0

I am trying to create a web application that will convert any selected webpage into a form of simple english. I have a word for word translation stored in a My_SQL database. I have this code so far. It works but only seems to do what i want it too in a few tags and not the whole page. I think this may be due to a regex error?

<?
    $English = array();
    $Simple = array();
    $con = mysqli_connect("localhost","root","root","Words");
    $getmodels = mysqli_query($con, "SELECT * FROM Wordsweb");
    while($res = mysqli_fetch_assoc($getmodels)) {
        $English[] = $res['English'];
        $Simple[] = $res['Simple'];
    }
    $url = $_GET['url'];
    $string = file_get_contents($url);
    $text_to_echo =  preg_replace_callback(
        "/(<([^.]+)>)([^<]+)(<\\/\\2>)/s", 
        function($matches) use ($English, $Simple) {
            /*
             * Indexes of array:
             *    0 - full tag
             *    1 - open tag, for example <h1>
             *    2 - tag name h1
             *    3 - content
             *    4 - closing tag
             */
            $matches[3] = strtolower($matches[3]);
            $text = str_replace($English, $Simple, $matches[3]);
            return $matches[1].$text.$matches[4];
        }, 
        $string
    );
    echo "<base href=\"" . $url . "/\" />";
    echo $text_to_echo;
    ?>
davidkonrad
  • 83,997
  • 17
  • 205
  • 265
PHP9274745382389
  • 169
  • 2
  • 14
  • this part of your regex: `(<([^.]+)>)` which is supposed to be the opening tag, is not going to give you what you expect. `[^.]+` in particular will match 1 or more of anything that is not a dot, so it's going to match for a lot more that the single tag contents.
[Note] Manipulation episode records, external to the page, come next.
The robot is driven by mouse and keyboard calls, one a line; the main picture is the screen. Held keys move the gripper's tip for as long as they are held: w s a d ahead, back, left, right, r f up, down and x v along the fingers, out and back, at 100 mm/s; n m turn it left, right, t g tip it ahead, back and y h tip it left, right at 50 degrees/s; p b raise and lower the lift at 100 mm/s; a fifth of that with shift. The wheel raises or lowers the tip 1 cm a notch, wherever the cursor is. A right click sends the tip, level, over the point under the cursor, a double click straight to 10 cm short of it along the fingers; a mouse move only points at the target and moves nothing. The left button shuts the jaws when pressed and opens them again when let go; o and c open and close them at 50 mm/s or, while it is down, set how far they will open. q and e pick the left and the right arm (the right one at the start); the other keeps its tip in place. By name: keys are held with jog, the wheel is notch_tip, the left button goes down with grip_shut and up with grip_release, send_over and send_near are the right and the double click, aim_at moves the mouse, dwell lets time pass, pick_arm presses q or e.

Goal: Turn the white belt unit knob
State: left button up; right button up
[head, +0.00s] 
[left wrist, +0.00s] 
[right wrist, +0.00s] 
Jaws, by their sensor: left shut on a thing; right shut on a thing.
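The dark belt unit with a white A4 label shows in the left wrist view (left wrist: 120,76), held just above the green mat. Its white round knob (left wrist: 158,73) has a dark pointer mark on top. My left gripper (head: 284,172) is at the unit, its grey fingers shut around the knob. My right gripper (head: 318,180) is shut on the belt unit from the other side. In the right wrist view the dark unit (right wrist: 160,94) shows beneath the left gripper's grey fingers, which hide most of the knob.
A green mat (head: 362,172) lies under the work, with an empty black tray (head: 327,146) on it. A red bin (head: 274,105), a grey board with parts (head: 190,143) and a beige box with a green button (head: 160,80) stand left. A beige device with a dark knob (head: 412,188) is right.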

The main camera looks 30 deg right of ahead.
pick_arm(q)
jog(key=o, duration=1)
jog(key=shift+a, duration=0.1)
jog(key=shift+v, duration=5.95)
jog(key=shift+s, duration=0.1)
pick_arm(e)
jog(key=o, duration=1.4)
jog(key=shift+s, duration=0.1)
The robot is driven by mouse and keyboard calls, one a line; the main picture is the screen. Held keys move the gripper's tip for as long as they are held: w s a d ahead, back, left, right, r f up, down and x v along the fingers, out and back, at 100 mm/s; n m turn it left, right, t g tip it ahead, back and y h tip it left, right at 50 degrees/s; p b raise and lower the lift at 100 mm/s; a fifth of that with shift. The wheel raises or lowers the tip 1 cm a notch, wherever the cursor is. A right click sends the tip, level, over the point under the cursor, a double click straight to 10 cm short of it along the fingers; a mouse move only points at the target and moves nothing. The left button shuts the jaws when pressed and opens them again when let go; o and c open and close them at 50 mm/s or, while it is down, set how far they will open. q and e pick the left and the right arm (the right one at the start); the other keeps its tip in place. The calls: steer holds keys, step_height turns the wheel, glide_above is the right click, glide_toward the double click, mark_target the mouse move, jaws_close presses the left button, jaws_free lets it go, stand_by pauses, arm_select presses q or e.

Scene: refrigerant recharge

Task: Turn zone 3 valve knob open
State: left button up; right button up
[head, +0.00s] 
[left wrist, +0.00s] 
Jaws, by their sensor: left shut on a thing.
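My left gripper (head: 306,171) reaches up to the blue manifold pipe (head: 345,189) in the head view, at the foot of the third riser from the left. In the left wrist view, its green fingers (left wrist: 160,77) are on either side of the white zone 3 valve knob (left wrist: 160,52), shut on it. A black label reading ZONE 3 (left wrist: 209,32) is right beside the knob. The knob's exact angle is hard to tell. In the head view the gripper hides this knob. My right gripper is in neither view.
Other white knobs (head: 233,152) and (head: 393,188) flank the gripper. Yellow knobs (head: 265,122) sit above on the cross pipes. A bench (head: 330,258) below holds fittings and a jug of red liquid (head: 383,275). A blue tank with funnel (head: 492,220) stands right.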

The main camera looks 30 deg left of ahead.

Also in general, you shouldn't use regex to parse URL. use DOM instead http://www.php.net/DOM – CrayonViolent Nov 24 '13 at 19:31
  • I would but i have no idea of how to implement dom in this! – PHP9274745382389 Nov 24 '13 at 19:33
  • alternatively you can use http://simplehtmldom.sourceforge.net/ – CrayonViolent Nov 24 '13 at 19:35
  • You should change this `/(<([^.]+)>)([^<]+)(<\\/\\2>)/s` to this `/(<\\s*([^<>]+?)\\s*>)([^<]+)(<\\/\\2\\s*>)/`, and you don't need the `//s` modifier in your regex since the dot in the class is just a literal dot. –  Nov 24 '13 at 19:36
  • I will try using http://simplehtmldom.sourceforge.net/. Would i be correct in assuming that * would mean all tags – PHP9274745382389 Nov 24 '13 at 19:40
  • http://stackoverflow.com/questions/20180554/simple-html-dom-str-replace-on-plain-text Please help on this. As far as i could get – PHP9274745382389 Nov 24 '13 at 20:31

1 Answers1

1

You can use DOM+Xpath to fetch and change the text nodes inside an HTML document:

$html = <<<'HTML'
  <html>
    <body>
      <h1>Hello World!</h1>
      <div>
        <p>Lorem Ipsum...</p>
      </div>
    </body>
  </html>
HTML;

$dom = new DOMDocument();
$dom->loadHtml($html);
$xpath = new DOMXPath($dom);

$nodes = $xpath->evaluate("//text()");
foreach ($nodes as $node) {
  $node->nodeValue = strToUpper($node->nodeValue);
}

echo $dom->saveHtml();
ThW
  • 19,120
  • 3
  • 22
  • 44